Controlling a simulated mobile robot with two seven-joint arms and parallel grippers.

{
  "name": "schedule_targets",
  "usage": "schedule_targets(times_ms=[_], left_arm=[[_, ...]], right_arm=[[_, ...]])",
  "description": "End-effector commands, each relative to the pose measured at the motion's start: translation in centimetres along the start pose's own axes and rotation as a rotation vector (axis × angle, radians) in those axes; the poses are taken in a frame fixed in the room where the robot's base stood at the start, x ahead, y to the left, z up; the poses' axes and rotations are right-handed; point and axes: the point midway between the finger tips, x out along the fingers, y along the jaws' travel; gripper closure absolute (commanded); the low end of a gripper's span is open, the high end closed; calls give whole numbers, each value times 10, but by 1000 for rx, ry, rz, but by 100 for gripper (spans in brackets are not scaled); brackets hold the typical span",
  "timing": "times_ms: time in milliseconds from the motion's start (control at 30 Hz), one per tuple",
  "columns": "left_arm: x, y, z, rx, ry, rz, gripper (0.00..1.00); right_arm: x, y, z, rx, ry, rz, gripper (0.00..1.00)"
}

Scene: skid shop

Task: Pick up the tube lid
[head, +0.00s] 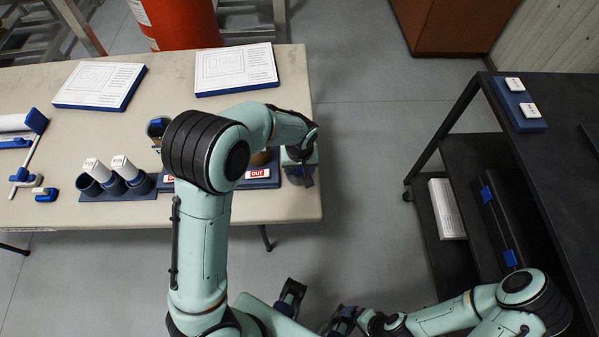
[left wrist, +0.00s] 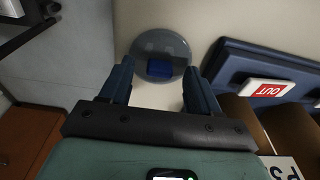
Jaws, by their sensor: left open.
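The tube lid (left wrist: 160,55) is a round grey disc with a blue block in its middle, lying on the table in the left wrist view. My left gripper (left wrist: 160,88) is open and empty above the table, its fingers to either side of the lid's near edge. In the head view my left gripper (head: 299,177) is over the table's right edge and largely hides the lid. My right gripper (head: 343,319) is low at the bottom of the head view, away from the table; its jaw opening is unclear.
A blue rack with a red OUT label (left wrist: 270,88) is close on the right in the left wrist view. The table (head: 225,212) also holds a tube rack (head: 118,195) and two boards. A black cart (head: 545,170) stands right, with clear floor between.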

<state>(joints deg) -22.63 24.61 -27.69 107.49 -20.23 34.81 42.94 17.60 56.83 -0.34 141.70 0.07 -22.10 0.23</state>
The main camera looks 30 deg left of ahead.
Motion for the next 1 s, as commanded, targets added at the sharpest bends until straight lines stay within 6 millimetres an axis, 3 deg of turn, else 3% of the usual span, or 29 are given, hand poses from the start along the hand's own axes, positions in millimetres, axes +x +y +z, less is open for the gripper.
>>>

- _STATED EXERCISE_
Using the data above, copy exactly the lines from the one containing "Task: Pick up the tube lid" to the one containing "[left wrist, +0.00s]", inclusive. Exclude the pictures.

- _RESPONSE TO THE EXERCISE_
Task: Pick up the tube lid
[head, +0.00s] 
[left wrist, +0.00s] 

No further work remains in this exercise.